DVN: How does Bcomp quantify environmental benefit?
Bcomp: OEMs want measurable data over sustainability claims. Rather than component-based assessments, we use full lifecycle analysis to give a complete and honest picture of environmental impact across production, use and end-of-life. Depending on the application, our materials can reduce the cradle-to-gate CO2 footprint of a component by up to 85 per cent.
Lightweighting has a direct environmental benefit too, since less mass means lower energy consumption over a vehicle’s lifetime.
End-of-life is also an important consideration. Unlike carbon fiber composites, which are typically land-filled or incinerated without energy recovery, Bcomp (mono)materials can be recycled or incinerated for energy recovery, recovering value from the carbon stored in the material.
DVN: BMW mentions a CO2E reuction for roof applications of around 40 per cent. Can you walk us through that?

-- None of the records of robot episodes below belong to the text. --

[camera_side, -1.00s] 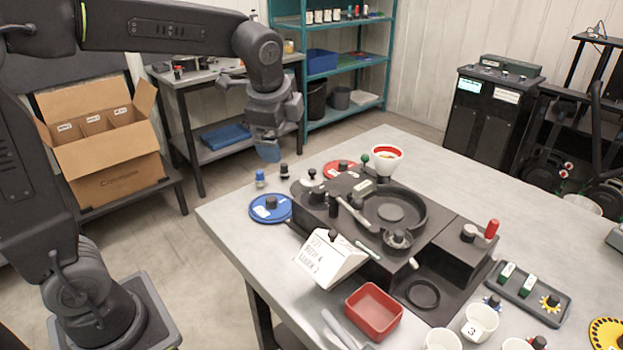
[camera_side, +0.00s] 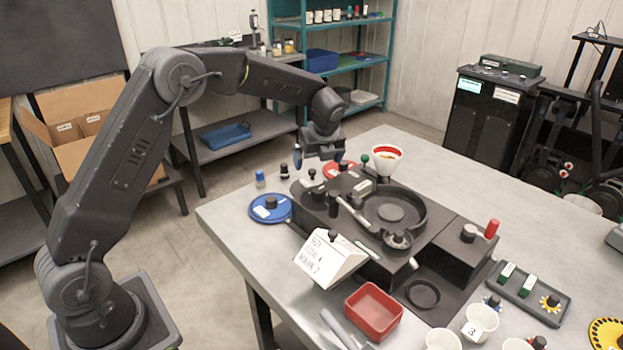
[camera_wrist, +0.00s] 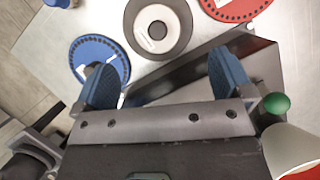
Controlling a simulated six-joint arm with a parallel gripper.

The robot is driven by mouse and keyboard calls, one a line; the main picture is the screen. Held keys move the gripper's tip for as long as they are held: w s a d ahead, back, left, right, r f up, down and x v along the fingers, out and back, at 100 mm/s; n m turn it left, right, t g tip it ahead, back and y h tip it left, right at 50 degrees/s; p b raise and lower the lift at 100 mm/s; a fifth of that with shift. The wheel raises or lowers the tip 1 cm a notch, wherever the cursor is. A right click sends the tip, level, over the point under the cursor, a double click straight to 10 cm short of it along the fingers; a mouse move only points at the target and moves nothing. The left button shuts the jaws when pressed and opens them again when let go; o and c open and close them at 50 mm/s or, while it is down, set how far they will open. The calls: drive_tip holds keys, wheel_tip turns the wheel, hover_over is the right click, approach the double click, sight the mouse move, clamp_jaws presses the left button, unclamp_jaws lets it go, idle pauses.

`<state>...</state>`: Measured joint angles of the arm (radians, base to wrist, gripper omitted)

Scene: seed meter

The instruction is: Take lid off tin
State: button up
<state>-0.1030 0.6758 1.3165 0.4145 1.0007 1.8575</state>
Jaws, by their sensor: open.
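In the side view a dark knob (camera_side: 312,174) shows at the machine's left end, probably the same thing. My gripper (camera_wrist: 165,80) is open and empty, its blue fingers wide apart and pointing down. In the side view my gripper (camera_side: 318,160) hangs just above and behind that end, apart from the knob.
A blue disc (camera_side: 258,214) lies left and a red disc (camera_side: 331,167) behind. A white funnel (camera_side: 387,166) and green knob (camera_side: 364,158) stand close right. The black machine (camera_side: 440,250) fills the table middle. A white sign (camera_side: 325,258) and red tray (camera_side: 374,312) stand in front.

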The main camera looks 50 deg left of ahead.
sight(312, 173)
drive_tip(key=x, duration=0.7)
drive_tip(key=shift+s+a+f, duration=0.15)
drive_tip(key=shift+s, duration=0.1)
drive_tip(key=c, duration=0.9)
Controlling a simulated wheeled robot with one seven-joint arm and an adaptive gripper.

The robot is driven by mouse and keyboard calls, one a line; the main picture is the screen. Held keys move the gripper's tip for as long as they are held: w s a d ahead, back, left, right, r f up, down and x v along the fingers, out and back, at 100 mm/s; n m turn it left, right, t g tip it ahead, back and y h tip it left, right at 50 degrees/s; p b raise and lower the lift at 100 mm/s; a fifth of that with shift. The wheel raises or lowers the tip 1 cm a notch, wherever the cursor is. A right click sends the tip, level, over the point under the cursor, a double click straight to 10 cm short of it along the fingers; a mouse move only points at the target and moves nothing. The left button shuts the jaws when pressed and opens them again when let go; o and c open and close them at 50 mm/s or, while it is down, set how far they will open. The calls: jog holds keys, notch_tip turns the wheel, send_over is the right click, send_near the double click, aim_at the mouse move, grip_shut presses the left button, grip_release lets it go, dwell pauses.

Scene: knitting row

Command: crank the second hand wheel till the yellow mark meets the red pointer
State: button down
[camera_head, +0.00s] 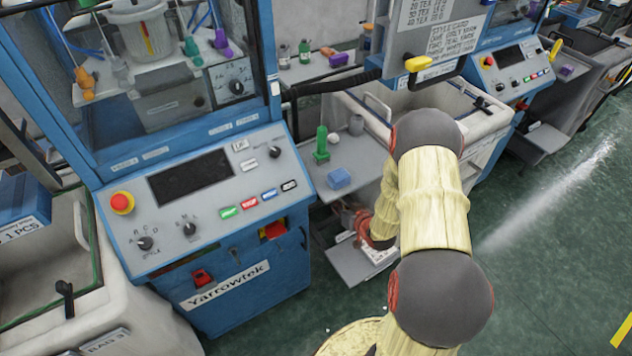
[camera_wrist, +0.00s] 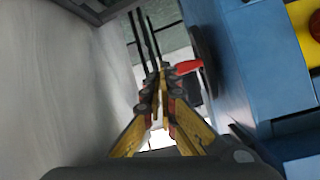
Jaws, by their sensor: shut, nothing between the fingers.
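My gripper (camera_wrist: 162,70) is shut and empty in the wrist view, its yellow-sided fingers together. A dark wheel-like disc (camera_wrist: 204,60), seen nearly edge-on, stands at the side of a blue machine body. A red piece (camera_wrist: 187,67) sticks out from the disc toward the fingers. Its tip is close beside my fingertips; I cannot tell whether they touch. I cannot tell whether this red piece is a handle or the pointer. No yellow mark shows on the disc. In the head view my arm hides most of this area, and no hand wheel can be made out there.
A blue machine with a control panel (camera_head: 210,190) stands at left in the head view. A grey shelf (camera_head: 355,160) beside it holds a green spool (camera_head: 321,143) and a blue block (camera_head: 339,178). A pale wall closes the wrist view's left. Green floor (camera_head: 560,230) lies open at right.

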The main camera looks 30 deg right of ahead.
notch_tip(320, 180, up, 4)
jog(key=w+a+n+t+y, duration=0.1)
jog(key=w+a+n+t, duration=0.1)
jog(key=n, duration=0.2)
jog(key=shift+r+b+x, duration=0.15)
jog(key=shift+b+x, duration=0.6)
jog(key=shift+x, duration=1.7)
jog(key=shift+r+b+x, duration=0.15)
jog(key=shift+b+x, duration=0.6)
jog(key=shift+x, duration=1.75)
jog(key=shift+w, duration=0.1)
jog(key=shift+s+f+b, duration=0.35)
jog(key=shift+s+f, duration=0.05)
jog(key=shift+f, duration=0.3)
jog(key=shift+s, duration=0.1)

Bcomp: BMW performed a component-level comparison of two parts with similar functional characteristics, using an ISO based life‑cycle assessment (LCA) framework to assess and quantify the differences in CO2 equivalent emissions across cradle to gate lifecycle stages.
The cradle‑to‑gate comparison focuses on emissions from raw material extraction, material processing, and component manufacturing up to the factory gate, applying consistent system boundaries, suppliers’ data, and emission factors to both alternatives to ensure a like‑for‑like comparison.

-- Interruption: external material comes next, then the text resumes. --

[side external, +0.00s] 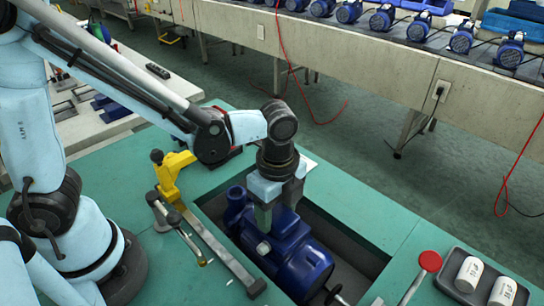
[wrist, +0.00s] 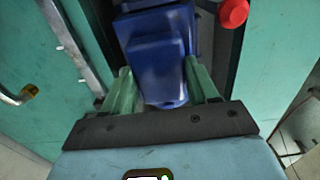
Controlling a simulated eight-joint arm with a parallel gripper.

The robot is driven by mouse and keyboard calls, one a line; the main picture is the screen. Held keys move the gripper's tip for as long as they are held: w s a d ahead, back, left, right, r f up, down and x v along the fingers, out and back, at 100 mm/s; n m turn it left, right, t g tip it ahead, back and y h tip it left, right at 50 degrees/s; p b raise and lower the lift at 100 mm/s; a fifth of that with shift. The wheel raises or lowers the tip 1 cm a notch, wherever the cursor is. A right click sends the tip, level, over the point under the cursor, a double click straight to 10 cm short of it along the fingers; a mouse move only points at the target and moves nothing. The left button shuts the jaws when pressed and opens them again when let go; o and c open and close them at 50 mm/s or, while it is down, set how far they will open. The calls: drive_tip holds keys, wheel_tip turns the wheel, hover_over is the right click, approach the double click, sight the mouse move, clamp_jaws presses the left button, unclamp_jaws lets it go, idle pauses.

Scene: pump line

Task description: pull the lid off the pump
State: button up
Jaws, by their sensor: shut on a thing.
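The blue pump (side external: 300,262) lies in a dark recess in the green bench. My gripper (side external: 263,215) points down over the pump, at its upper part. In the wrist view, my gripper (wrist: 160,90) has its two greenish fingers on either side of a blue, box-shaped part (wrist: 160,68), shut on it. This part seems to be the pump lid; the seam between it and the pump body cannot be made out. The fingers and wrist hide part of it in the side view.
A yellow clamp (side external: 172,172) and a metal bar (side external: 222,250) lie left of the recess. A red-topped tool (side external: 430,262) and a grey tray (side external: 465,270) with white cylinders are at right. Blue motors (side external: 405,22) line the rear conveyor.

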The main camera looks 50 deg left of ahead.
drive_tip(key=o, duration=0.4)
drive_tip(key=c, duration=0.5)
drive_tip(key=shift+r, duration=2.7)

DVN: Are there still mindset shifts needed amongst OEMs?
Bcomp: Overall, there is a need to broaden the scope of what is possible, moving beyond what has been the norm for many years. For exterior applications, the key shift is moving away from evaluating natural fiber composites as purely as a carbon fiber alternative. They offer a different combination of unique advantages that deserve to be assessed on their own terms.
For interior applications, the path is more straightforward. Our materials are essentially plug-and-play within existing thermoplastic processes. The main technical consideration is UV performance, but that can be overcome.
The bigger shift is simply openness to treating natural materials as a viable, high-performance industrial solution.
DVN: Thank you for shedding light on this intriguing family of materials!